You'll be the first to know when I write it. However, if anything, GitHub sort of killed the mailing list as a generally viable collaboration format outside of very specific use cases, so I'm not sure if I'm the right person to do it justice. However, it is a very cool and unique format that has several benefits that GitHub PR based workflows really lose out on.
> patches and tarballs workflow is sort of the first distributed version control system - everyone has a local copy, the changes can be made locally, access to "merge" is whomever can push a new tarball to the server.
Nitpick, but that's not a distributed workflow. It's distributed because anyone can run patch locally and serve the results themselves. There were well known alternative git branches back then, like the "mm" tree run by Andrew Morton.
The distributed nature of git is one of the most confusing for people who have been raised on centralised systems. The fact that your "master" is different to my "master" is something people have difficulty with.
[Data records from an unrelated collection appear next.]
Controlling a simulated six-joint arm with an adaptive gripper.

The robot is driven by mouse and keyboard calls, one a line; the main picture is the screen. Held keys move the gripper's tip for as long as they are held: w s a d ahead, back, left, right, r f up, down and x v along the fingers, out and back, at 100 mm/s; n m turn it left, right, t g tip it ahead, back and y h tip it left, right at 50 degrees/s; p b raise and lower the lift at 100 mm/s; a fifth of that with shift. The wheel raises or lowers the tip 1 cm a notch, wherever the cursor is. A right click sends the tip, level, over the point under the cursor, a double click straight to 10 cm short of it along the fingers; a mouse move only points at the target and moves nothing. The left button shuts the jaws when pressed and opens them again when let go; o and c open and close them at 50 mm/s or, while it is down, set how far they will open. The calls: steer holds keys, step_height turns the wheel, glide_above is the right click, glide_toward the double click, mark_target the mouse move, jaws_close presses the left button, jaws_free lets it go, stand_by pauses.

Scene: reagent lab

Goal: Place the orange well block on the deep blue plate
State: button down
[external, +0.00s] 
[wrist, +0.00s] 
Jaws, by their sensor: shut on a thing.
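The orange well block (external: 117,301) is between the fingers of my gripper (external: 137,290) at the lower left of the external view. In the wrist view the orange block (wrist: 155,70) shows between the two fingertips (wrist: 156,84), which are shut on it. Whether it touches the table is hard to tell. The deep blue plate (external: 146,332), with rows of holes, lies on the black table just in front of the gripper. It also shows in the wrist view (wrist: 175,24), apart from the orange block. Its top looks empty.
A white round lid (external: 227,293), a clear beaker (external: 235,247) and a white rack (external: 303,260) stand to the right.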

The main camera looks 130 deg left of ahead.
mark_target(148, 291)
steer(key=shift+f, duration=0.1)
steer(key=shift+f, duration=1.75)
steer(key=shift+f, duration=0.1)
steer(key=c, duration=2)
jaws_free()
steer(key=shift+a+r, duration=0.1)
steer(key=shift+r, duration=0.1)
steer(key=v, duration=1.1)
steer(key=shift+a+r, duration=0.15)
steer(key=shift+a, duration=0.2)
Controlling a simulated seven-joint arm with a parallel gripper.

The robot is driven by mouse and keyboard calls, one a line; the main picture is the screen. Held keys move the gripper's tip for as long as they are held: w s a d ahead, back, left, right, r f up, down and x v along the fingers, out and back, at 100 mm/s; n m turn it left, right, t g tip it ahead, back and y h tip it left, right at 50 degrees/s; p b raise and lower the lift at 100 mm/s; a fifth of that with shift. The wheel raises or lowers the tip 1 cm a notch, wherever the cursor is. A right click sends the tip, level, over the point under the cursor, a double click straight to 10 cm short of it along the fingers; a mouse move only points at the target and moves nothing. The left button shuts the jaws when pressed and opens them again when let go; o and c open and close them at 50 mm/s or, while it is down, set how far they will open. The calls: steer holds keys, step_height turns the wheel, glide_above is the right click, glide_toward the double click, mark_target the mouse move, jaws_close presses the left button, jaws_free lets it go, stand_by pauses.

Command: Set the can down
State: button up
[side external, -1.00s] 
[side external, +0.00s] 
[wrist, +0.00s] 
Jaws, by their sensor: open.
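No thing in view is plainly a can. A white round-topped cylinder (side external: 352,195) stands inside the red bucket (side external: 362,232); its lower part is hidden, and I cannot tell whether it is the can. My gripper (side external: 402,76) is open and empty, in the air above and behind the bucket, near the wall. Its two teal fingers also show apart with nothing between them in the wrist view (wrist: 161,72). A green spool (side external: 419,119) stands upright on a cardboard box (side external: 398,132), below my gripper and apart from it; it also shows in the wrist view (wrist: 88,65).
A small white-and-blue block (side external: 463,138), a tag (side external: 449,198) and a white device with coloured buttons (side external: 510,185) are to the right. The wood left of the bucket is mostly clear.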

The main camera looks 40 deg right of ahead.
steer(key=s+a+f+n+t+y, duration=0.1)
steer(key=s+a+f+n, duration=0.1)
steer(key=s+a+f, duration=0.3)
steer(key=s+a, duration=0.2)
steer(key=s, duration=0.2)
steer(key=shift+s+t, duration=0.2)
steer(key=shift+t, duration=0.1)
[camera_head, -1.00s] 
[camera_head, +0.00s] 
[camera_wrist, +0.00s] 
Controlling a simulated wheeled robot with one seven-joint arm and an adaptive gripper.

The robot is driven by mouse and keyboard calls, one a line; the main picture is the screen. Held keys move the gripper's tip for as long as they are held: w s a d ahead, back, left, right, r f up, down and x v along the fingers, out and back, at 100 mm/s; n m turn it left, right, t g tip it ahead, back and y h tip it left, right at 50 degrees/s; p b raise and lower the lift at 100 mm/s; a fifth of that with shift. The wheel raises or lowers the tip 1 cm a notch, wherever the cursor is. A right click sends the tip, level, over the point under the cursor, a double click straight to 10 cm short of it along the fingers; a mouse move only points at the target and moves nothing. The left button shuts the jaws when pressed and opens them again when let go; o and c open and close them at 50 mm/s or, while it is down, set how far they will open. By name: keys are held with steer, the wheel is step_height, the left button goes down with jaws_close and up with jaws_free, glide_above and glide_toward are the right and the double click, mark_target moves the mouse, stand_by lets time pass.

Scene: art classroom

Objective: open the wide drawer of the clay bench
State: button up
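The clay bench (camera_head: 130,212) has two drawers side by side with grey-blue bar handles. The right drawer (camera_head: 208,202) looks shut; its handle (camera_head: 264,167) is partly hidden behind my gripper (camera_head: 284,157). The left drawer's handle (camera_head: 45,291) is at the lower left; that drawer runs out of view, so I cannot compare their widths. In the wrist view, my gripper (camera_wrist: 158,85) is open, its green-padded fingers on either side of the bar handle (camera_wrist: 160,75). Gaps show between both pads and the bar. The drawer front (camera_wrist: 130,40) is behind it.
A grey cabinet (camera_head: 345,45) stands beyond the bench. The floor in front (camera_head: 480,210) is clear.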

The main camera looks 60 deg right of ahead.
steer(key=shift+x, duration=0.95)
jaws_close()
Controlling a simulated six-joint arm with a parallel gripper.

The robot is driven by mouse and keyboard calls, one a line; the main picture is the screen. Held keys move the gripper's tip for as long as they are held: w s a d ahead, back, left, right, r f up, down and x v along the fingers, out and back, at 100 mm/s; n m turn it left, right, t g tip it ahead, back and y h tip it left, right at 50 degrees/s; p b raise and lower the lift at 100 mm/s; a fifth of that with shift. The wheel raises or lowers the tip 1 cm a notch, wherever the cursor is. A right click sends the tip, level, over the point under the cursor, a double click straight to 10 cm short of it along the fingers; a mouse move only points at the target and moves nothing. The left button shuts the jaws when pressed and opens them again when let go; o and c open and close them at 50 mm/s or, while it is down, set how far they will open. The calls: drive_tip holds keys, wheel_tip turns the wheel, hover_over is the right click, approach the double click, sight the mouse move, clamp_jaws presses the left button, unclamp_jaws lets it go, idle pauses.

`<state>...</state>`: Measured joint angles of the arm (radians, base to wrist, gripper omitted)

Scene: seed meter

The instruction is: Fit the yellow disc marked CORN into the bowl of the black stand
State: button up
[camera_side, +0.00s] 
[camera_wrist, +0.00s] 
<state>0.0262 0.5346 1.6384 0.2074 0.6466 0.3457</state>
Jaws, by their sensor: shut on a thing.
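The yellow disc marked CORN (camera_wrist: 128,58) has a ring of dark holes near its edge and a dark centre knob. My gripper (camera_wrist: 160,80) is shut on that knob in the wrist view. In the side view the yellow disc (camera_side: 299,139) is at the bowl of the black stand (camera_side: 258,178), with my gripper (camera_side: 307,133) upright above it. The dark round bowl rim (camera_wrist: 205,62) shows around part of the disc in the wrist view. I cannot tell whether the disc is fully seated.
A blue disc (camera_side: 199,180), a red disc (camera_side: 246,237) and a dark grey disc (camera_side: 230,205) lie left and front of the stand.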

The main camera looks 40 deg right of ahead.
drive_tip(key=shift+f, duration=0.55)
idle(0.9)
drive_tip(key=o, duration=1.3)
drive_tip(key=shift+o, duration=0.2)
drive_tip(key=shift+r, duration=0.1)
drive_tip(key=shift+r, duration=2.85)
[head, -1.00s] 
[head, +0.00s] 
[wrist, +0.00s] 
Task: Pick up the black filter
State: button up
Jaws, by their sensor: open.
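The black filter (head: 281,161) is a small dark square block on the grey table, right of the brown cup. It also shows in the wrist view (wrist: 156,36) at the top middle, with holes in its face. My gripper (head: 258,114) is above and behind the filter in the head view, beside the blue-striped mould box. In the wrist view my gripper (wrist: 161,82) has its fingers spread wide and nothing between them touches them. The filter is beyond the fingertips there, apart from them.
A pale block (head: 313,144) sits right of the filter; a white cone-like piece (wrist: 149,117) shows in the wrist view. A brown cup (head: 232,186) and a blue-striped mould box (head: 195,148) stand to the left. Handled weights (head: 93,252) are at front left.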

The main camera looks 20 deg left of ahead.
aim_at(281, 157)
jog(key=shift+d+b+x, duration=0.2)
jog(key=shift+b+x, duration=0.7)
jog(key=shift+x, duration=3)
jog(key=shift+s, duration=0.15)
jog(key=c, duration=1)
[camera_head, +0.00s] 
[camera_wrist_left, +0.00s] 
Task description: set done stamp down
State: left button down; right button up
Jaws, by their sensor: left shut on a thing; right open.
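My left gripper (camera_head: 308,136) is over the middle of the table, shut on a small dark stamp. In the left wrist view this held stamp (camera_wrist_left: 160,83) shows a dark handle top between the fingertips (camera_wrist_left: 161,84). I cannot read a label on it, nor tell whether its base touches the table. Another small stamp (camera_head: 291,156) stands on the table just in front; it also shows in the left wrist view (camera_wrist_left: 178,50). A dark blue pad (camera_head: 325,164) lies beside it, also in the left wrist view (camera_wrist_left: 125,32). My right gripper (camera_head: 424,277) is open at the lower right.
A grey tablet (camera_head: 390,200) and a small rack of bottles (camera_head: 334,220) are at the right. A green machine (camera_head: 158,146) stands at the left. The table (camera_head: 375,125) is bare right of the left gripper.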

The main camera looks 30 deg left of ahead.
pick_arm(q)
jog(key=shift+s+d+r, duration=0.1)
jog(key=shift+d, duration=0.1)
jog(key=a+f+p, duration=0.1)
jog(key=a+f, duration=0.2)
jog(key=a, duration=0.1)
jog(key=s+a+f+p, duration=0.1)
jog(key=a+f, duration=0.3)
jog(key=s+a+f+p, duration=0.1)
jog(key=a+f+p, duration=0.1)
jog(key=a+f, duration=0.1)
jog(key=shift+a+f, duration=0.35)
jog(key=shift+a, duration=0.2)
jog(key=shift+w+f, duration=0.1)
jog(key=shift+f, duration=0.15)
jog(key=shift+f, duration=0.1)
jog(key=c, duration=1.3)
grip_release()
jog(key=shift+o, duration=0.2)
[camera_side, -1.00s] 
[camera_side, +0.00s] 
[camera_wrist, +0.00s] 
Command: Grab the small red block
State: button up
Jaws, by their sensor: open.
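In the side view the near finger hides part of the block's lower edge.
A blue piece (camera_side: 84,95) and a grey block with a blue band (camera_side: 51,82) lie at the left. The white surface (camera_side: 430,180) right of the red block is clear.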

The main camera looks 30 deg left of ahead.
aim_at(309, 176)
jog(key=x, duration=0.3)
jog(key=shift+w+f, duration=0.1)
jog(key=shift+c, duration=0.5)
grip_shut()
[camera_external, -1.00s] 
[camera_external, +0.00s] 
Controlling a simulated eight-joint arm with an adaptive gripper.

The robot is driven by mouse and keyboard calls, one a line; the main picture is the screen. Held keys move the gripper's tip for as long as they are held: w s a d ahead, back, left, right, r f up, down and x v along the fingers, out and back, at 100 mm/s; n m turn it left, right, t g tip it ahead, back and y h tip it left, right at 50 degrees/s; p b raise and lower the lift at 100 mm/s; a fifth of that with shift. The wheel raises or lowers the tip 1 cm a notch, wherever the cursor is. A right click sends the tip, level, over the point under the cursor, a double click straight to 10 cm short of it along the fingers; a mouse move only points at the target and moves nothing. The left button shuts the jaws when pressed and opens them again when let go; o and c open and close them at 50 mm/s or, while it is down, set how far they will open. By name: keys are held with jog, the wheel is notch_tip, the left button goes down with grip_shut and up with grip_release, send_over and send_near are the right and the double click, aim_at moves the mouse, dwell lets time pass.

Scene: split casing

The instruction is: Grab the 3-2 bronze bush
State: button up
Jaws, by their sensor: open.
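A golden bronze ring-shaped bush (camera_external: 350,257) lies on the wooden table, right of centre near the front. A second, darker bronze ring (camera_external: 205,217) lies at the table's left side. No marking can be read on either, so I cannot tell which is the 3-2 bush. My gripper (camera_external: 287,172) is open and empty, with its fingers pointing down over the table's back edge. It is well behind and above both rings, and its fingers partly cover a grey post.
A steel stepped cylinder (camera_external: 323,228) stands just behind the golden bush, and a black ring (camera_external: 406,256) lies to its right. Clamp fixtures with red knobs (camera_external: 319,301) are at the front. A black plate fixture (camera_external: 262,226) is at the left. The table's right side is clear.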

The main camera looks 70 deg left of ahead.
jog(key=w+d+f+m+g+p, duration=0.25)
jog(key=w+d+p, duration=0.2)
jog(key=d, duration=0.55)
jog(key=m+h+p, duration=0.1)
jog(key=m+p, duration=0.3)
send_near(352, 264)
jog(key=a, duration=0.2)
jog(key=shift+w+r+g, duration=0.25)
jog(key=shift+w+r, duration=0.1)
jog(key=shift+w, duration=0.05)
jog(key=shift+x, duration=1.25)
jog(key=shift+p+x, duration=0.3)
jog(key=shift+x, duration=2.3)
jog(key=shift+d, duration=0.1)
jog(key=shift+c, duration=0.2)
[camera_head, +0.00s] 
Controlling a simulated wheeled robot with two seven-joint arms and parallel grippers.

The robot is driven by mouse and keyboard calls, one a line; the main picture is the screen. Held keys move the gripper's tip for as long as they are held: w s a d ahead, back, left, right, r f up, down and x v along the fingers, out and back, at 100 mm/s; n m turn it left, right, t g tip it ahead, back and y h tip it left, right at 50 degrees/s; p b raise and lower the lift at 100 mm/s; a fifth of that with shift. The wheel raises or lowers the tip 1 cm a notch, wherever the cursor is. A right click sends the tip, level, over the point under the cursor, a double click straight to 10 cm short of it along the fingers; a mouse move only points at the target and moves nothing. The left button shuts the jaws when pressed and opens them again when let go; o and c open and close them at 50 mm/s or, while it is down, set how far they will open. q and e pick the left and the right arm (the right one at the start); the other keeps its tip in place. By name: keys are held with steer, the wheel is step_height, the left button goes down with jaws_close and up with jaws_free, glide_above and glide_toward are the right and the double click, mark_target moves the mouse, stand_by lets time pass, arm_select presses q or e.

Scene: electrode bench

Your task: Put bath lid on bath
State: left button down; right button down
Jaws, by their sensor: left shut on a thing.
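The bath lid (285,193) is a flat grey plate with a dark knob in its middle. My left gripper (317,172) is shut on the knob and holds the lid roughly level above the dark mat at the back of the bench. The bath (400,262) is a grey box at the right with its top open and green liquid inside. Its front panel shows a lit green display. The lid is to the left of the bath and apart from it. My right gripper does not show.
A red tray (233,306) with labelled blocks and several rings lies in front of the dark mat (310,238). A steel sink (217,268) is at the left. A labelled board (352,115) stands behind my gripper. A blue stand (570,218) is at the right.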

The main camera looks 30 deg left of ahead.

I don't think it's a huge mental leap, but too many people just start using Gitlab etc. without anyone telling them.
since it seems it has been forgotten, remember the reason Git was created is that Larry McVoy, who ran BitMover, which had been donating proprietary software licenses for BitKeeper to core kernel devs, got increasingly shirty at people working on tools to make BK interoperate with Free tools, culminating in Tridge showing in an LCA talk that you could telnet to the BK server and it would just spew out the whole history as SCCS files.
Larry shortly told everyone he wasn't going to keep giving BK away for free, so Linus went off for a weekend and wrote a crappy "content manager" called git, on top of which perhaps he thought someone might write a proper VC system.
I think that was the first time I ever saw Tridge deliver a conference presentation and it was to a packed lecture theatre at the ANU.
He described how he 'hacked' BitKeeper by connecting to the server via telnet and using the sophisticated hacker tools at his disposal to convince Bitkeeper to divulge its secrets, he typed:
Are you worried about hash collisions from different objects? The probability of a collision of N distinct objects with SHA-1 is (N choose 2) * 1 / 2^161. For a trillion objects the probability is about 1.7 x 10^-25. I think we can safely write code without collisions until the sun goes super novae.
I don't know if this is a recent addition, but I started recently to use it: `git worktree` is awesome. It let's you have more than one copy of the repository at different points without doing the stash dance.
GitHub executed better than Bitbucket. And the Ruby community adopted GitHub early. Comparisons around 2010 said GitHub's UX and network effects were top reasons to choose Git. Mecurial's UX and Windows support were top reasons to choose Mercurial.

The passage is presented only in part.